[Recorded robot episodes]
*-*-*

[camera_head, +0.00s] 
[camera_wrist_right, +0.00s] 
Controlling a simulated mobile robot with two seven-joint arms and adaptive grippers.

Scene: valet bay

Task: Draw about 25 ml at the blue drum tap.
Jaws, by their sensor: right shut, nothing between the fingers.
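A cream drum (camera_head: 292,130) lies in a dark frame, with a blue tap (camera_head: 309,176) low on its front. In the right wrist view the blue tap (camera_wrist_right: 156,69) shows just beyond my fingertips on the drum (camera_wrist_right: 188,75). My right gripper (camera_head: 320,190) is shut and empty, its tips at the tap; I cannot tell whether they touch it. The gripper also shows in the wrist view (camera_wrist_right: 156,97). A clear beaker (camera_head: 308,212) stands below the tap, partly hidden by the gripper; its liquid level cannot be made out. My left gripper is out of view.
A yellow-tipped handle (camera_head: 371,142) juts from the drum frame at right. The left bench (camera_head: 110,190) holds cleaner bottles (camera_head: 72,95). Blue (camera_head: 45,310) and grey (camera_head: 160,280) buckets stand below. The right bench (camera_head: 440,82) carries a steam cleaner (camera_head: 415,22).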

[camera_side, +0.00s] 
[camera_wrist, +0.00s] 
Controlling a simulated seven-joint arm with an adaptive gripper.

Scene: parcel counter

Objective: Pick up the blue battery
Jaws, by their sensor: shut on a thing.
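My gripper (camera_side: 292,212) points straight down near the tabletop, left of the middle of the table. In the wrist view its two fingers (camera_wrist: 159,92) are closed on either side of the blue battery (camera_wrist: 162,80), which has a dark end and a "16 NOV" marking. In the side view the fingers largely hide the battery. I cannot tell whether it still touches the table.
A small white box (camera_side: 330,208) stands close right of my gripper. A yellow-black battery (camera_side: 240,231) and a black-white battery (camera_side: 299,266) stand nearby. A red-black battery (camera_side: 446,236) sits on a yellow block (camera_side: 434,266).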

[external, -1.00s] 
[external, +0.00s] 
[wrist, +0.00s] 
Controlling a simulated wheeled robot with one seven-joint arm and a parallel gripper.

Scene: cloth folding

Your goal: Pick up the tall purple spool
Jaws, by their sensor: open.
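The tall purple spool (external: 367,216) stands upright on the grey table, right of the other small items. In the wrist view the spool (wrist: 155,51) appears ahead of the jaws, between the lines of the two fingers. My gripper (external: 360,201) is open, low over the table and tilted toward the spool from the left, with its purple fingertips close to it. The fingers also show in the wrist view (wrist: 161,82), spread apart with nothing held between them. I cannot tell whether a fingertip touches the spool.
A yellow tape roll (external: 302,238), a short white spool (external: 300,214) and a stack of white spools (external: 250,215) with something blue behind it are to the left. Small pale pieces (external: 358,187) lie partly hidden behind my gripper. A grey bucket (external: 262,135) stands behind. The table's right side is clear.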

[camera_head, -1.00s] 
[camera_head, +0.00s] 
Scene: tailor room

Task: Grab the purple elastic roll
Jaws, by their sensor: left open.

*-*-*

Could you reproduce every record above exactly as it appears?

[camera_head, +0.00s] 
[camera_wrist_right, +0.00s] 
Controlling a simulated mobile robot with two seven-joint arms and adaptive grippers.

Scene: valet bay

Task: Draw about 25 ml at the blue drum tap.
Jaws, by their sensor: right shut, nothing between the fingers.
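A cream drum (camera_head: 292,130) lies in a dark frame, with a blue tap (camera_head: 309,176) low on its front. In the right wrist view the blue tap (camera_wrist_right: 156,69) shows just beyond my fingertips on the drum (camera_wrist_right: 188,75). My right gripper (camera_head: 320,190) is shut and empty, its tips at the tap; I cannot tell whether they touch it. The gripper also shows in the wrist view (camera_wrist_right: 156,97). A clear beaker (camera_head: 308,212) stands below the tap, partly hidden by the gripper; its liquid level cannot be made out. My left gripper is out of view.
A yellow-tipped handle (camera_head: 371,142) juts from the drum frame at right. The left bench (camera_head: 110,190) holds cleaner bottles (camera_head: 72,95). Blue (camera_head: 45,310) and grey (camera_head: 160,280) buckets stand below. The right bench (camera_head: 440,82) carries a steam cleaner (camera_head: 415,22).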

[camera_side, +0.00s] 
[camera_wrist, +0.00s] 
Controlling a simulated seven-joint arm with an adaptive gripper.

Scene: parcel counter

Objective: Pick up the blue battery
Jaws, by their sensor: shut on a thing.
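My gripper (camera_side: 292,212) points straight down near the tabletop, left of the middle of the table. In the wrist view its two fingers (camera_wrist: 159,92) are closed on either side of the blue battery (camera_wrist: 162,80), which has a dark end and a "16 NOV" marking. In the side view the fingers largely hide the battery. I cannot tell whether it still touches the table.
A small white box (camera_side: 330,208) stands close right of my gripper. A yellow-black battery (camera_side: 240,231) and a black-white battery (camera_side: 299,266) stand nearby. A red-black battery (camera_side: 446,236) sits on a yellow block (camera_side: 434,266).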

[external, -1.00s] 
[external, +0.00s] 
[wrist, +0.00s] 
Controlling a simulated wheeled robot with one seven-joint arm and a parallel gripper.

Scene: cloth folding

Your goal: Pick up the tall purple spool
Jaws, by their sensor: open.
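The tall purple spool (external: 367,216) stands upright on the grey table, right of the other small items. In the wrist view the spool (wrist: 155,51) appears ahead of the jaws, between the lines of the two fingers. My gripper (external: 360,201) is open, low over the table and tilted toward the spool from the left, with its purple fingertips close to it. The fingers also show in the wrist view (wrist: 161,82), spread apart with nothing held between them. I cannot tell whether a fingertip touches the spool.
A yellow tape roll (external: 302,238), a short white spool (external: 300,214) and a stack of white spools (external: 250,215) with something blue behind it are to the left. Small pale pieces (external: 358,187) lie partly hidden behind my gripper. A grey bucket (external: 262,135) stands behind. The table's right side is clear.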

[camera_head, -1.00s] 
[camera_head, +0.00s] 
Scene: tailor room

Task: Grab the purple elastic roll
Jaws, by their sensor: left open.

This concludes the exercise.